Tesi di Flavio Tosi. Tesi discutibilissima se si considera che, a rimbeccarlo per primo ci ha pensato, ieri, senza mezzi termini, il governatore leghista del Veneto, Luca Zaia: «Tosi aveva il compito di ricucire un partito spaccato in due come una mela. Invece si è arrivati a fare i prigionieri e una ferita è stata trasformata in cancrena». Non solo. Zaia, auspicando che Maroni resti segretario federale, per «porsi come figura di garanzia soprattutto rispetto al Veneto», boccia seccamente la proposta dal sindaco di Verona, di allargare i confini della Lega per farla diventare una sorta di Cdu bavarese.
Tosi incassa? Macché, nemmeno per sogno. Il sindaco di Verona replica e bacchetta pure il «suo» governatore. «Chi ha a cuore il movimento - ha dichiarato ieri Tosi, rispondendo alle domande di una televisione locale- non fa polemiche sui giornali. Ma in democrazia uno fa ciò che vuole. Perdere, comunque, tempo in polemiche pubbliche vuol dire sottrarre energie al lavoro sul territorio».

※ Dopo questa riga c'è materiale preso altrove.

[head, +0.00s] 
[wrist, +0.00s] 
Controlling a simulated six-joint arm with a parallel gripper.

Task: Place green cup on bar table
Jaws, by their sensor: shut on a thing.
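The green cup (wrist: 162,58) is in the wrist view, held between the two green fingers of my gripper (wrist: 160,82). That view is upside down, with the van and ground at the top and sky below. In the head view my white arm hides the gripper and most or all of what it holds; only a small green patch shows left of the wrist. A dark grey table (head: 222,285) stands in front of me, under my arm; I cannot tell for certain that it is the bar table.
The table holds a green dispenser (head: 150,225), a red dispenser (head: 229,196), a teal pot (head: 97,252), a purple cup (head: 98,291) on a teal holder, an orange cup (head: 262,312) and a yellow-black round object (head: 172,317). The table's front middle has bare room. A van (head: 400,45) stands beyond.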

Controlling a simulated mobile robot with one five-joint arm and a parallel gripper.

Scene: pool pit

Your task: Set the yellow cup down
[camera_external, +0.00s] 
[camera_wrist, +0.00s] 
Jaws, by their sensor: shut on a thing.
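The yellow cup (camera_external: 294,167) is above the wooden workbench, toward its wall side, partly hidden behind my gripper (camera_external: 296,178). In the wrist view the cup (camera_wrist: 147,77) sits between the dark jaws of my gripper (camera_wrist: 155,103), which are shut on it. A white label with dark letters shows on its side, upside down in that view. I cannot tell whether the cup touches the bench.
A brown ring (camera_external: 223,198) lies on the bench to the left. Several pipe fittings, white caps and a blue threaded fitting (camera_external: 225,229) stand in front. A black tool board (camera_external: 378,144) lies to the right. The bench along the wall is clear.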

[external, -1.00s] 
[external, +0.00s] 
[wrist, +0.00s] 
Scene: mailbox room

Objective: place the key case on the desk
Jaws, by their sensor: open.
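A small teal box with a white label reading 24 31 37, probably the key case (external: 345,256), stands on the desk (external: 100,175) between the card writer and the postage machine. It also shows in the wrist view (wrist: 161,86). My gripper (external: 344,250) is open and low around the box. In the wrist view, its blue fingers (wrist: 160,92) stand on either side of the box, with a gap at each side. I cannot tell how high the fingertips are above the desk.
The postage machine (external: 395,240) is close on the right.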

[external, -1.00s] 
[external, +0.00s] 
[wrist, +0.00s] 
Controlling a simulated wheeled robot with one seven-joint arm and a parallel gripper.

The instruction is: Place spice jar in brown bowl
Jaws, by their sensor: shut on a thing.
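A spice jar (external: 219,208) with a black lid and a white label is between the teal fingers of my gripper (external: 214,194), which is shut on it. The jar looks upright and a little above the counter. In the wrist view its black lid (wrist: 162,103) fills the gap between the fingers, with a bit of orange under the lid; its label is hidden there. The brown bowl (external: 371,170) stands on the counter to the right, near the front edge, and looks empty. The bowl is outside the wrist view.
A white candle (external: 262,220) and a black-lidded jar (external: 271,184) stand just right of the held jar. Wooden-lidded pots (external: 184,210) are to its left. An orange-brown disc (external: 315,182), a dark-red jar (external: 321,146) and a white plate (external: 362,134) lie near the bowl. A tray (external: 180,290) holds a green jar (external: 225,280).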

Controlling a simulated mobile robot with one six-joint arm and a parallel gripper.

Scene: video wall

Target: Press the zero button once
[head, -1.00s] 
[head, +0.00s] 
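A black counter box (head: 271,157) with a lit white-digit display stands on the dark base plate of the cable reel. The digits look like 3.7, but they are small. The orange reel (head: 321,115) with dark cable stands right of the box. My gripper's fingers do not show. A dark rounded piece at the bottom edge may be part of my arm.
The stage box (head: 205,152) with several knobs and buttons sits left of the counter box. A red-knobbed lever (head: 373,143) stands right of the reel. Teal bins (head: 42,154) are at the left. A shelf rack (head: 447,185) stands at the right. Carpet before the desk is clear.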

In ogni caso, bontà sua, ha tenuto a precisare il sindaco di Verona: «Anche dopo il risultato elettorale, che in Veneto ha visto il Pdl sorpassare la Lega non c'è ragione di pensare ad un rimpasto in Regione o che Zaia non possa concludere il suo mandato»
Frizioni e scintille che piovono inevitabilmente sulla scrivania di Roberto Maroni.

Che però minimizza: «Sono le cose normali della vita. Dopo un successo come quello ottenuto in Lombardia sono problemi che si risolvono in un secondo. Nei prossimi giorni incontrerò tutti e risolveremo tutte queste piccole questioni».